3. Ces dispositions du code de la consommation assurent la transposition de l’article 6 de la directive 2011/83/UE du Parlement européen et du Conseil, du 25 octobre 2011, relative aux droits des consommateurs. Cet article, qui liste les obligations d’information concernant les contrats à distance et les contrats hors établissement, prévoit ainsi que : « Avant que le consommateur ne soit lié par un contrat à distance ou hors établissement ou par une offre du même type, le professionnel lui fournit, sous une forme claire et compréhensible, les informations suivantes : (…). ». Elles assurent également la transposition de l’article 8 de cette même directive, qui prévoit que « 1. En ce qui concerne les contrats à distance, le professionnel fournit au consommateur les informations prévues à l’article 6, paragraphe 1, ou met ces informations à sa disposition sous une forme adaptée à la technique de communication à distance utilisée dans un langage clair et compréhensible. (…). / 2. Si un contrat à distance devant être conclu par voie électronique oblige le consommateur à payer, le professionnel informe le consommateur d’une manière claire et apparente, et directement avant que le consommateur ne passe sa commande, des informations prévues à l’article 6, paragraphe 1, points a), e), o) et p). (…). / 4. Si le contrat est conclu selon une technique de communication à distance qui impose des contraintes d’espace ou de temps pour la présentation des informations, le professionnel fournit, sur la technique en question et avant la conclusion du contrat, au minimum les informations précontractuelles concernant les principales caractéristiques des biens ou des services, l’identité du professionnel, le prix total, le droit de rétractation, la durée du contrat et, dans le cas des contrats à durée indéterminée, les modalités pour mettre fin au contrat, telles qu’énoncées à l’article 6, paragraphe 1, points a), b), e), h) et o).

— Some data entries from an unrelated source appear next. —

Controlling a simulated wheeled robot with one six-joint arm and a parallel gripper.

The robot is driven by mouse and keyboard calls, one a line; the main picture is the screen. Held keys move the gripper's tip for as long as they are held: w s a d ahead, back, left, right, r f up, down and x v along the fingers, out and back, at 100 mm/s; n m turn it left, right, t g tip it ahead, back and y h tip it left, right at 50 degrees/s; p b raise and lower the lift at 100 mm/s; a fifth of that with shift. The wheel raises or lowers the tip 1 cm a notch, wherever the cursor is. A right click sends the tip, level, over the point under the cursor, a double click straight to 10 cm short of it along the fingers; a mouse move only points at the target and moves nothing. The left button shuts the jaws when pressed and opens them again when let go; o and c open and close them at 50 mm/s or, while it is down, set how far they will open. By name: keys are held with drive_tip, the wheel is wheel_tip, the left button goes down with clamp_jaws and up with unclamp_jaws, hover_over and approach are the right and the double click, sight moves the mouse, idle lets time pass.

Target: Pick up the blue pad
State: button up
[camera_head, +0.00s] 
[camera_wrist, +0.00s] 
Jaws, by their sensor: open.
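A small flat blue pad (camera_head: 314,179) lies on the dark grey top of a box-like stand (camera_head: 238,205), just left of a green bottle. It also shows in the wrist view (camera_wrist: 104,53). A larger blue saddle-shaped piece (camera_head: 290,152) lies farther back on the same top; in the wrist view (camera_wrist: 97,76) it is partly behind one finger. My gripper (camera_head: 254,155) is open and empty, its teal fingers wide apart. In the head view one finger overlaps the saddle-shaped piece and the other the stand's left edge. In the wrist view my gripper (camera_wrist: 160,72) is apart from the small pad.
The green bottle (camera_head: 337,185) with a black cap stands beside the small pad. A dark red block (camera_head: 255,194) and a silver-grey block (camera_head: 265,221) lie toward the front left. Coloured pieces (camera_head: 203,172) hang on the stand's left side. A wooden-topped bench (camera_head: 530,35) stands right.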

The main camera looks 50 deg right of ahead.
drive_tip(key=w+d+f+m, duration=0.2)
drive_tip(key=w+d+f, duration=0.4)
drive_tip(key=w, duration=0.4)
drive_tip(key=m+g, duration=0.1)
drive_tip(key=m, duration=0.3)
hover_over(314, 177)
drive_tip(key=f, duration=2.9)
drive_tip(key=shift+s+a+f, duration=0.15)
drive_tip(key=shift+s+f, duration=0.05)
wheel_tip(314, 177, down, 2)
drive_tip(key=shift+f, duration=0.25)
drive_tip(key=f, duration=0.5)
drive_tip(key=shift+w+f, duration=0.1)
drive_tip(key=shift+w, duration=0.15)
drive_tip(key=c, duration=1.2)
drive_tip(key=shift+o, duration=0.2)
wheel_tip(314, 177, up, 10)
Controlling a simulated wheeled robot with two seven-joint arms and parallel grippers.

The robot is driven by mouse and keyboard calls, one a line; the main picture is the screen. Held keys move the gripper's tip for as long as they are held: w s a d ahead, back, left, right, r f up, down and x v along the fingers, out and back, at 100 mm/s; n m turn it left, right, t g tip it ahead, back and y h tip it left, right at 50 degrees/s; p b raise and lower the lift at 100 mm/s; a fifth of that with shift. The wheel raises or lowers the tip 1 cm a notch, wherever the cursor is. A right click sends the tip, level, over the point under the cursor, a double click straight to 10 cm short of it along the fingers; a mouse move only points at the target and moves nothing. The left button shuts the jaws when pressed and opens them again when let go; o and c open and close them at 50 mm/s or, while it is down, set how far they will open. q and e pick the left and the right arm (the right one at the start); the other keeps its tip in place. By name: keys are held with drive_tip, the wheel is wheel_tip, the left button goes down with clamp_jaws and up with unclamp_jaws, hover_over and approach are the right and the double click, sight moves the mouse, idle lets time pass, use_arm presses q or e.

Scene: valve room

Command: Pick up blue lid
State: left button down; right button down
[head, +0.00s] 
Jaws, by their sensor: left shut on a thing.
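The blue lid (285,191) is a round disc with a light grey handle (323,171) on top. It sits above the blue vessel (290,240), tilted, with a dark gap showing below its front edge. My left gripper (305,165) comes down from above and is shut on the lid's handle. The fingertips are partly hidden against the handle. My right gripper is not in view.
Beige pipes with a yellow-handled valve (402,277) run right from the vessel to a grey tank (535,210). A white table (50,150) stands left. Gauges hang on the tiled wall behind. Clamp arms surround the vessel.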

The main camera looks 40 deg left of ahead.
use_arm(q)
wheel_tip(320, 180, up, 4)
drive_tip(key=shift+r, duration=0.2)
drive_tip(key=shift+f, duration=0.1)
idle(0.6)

Le professionnel fournit au consommateur les autres informations visées à l’article 6, paragraphe 1, sous une forme adaptée conformément au paragraphe 1 du présent article. (…). ».

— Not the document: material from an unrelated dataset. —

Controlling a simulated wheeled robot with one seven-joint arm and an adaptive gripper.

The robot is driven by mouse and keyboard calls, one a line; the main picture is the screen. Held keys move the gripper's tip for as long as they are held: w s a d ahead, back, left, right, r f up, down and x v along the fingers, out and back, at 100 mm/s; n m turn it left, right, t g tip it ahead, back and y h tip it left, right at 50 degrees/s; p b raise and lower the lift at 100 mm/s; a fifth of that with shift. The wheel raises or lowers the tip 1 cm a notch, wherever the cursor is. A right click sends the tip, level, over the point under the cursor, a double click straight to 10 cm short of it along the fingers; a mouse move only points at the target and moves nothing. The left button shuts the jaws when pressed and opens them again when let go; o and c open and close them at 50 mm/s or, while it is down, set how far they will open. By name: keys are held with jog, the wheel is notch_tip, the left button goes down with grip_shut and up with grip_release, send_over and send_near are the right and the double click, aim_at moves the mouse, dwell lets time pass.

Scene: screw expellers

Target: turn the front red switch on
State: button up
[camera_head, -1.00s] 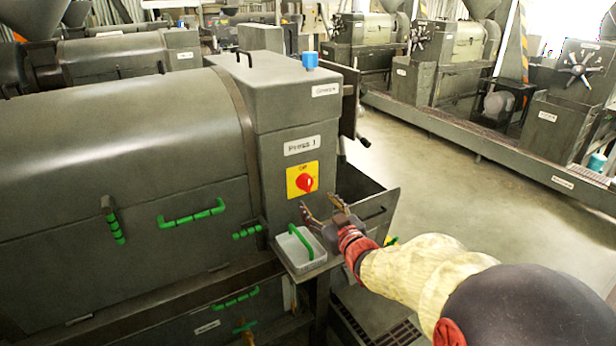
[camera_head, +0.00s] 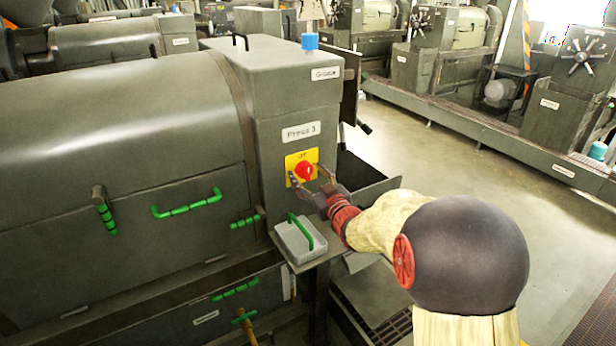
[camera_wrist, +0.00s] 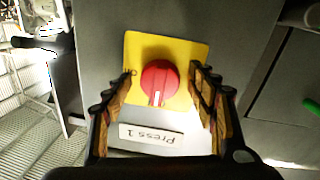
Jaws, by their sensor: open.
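The red rotary switch (camera_head: 304,171) sits on a yellow plate (camera_head: 291,160) on the front face of the grey press housing, below a "Press" label (camera_head: 301,132). In the wrist view the red switch (camera_wrist: 159,83) lies between the fingers, with its white mark toward the label. My gripper (camera_head: 311,179) is open in front of the plate, its fingers on either side of the switch. In the wrist view my gripper (camera_wrist: 162,88) has clear gaps between each finger and the knob. I cannot tell how far the fingertips are from the plate.
A small grey tray (camera_head: 290,243) with a green handle stands on a ledge below the switch. An open grey bin (camera_head: 362,183) is right of the housing. Green handles (camera_head: 187,204) stick out on the left. Open floor (camera_head: 440,165) lies to the right.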

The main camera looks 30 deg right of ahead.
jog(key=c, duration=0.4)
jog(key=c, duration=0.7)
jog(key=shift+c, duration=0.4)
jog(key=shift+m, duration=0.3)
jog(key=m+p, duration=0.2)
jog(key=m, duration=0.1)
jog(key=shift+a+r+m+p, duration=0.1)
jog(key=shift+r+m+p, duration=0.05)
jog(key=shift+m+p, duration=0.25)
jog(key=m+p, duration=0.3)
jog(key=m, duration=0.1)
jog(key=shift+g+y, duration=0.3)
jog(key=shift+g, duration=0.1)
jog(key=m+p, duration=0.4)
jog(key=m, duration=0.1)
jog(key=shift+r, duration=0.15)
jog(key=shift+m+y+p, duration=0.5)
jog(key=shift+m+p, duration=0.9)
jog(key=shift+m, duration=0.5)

4. Il résulte de ces dispositions que l’obligation de communication des informations précontractuelles au consommateur doit être regardée comme remplie dès lors que ces informations sont, soit, fournies, c’est-à-dire apparaissant sans nécessité d’action particulière à effectuer par le destinataire, soit mises à disposition sous une forme adaptée à la technique de communication à distance utilisée, pour autant que le contenu fourni ou mis à disposition soit clair, lisible et compréhensible.

5. En l’espèce, en ce qu’elle exige que la société « Cdiscount » fournisse au consommateur les informations précontractuelles prévues par l’article L. 221-5 du code de la consommation « de manière à ce qu’elles lui soient présentées automatiquement, c’est-à-dire sans nécessité d’une action de sa part », et ce sans analyser si le fait de mettre à disposition ces informations par un hyperlien pouvait être regardé comme un moyen adapté à la technique de communication à distance utilisée au sens de l’article L. 221-11 du code de la consommation et de l’article 8, paragraphe 1 de la directive du 25 octobre 2011, qui permet un accès aux informations dans un langage clair et compréhensible, l’administration a entaché la décision attaquée d’une erreur de droit.

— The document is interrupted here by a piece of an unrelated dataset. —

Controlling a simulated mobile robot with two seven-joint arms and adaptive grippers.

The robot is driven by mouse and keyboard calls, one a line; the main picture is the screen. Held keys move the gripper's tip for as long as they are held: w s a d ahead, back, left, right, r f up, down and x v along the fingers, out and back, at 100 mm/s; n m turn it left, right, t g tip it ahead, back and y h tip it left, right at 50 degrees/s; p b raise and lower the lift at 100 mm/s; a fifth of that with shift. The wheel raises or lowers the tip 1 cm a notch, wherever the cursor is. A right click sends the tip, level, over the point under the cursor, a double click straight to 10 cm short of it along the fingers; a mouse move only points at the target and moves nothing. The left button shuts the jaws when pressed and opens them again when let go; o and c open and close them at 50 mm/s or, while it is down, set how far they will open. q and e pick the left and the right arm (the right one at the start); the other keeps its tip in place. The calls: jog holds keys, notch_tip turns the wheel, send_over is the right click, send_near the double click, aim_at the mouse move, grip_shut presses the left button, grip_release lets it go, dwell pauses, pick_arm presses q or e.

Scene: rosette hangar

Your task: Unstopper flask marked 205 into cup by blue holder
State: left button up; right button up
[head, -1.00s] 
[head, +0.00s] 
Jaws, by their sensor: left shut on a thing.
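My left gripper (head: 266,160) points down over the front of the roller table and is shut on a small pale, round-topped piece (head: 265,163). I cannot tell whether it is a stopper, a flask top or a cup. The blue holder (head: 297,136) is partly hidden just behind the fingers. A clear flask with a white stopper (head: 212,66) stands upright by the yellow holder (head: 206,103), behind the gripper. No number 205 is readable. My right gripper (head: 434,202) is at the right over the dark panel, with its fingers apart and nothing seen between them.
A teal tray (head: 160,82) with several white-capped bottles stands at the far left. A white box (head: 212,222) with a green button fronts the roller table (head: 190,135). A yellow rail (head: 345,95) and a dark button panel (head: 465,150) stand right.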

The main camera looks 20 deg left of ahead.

6. Il résulte de tout ce qui précède que la décision du 20 juin 2019 par laquelle le directeur départemental de la protection des populations de la Gironde a fait injonction à la société Cdiscount de procéder à la mise en conformité de son site internet en fournissant au consommateur les informations précontractuelles prévues par l’article L. 221-5 du code de la consommation, ensemble la décision de rejet de son recours hiérarchique du 14 octobre 2019, doivent être annulées.

Sur les frais liés au litige :

7. Il y a lieu, dans les circonstances de l’espèce, de mettre à la charge de l’État une somme de 1 500 euros au titre des frais exposés par la société Cdiscount et non compris dans les dépens.

D E C I D E :

Article 1er : La décision du 20 juin 2019 du préfet de la Gironde, ensemble la décision de rejet du ministre de l'économie, des finances et de la relance 14 octobre 2019 sont annulées.

Article 2 : L’État versera à la société « Cdiscount » une somme de 1 500 euros au titre de l’article L. 761-1 du code de justice administrative.

Article 3 : Le présent jugement sera notifié à la société « Cdiscount » et au ministre de l'économie, des finances et de la relance. Copie-en sera adressée à la préfète de la Gironde.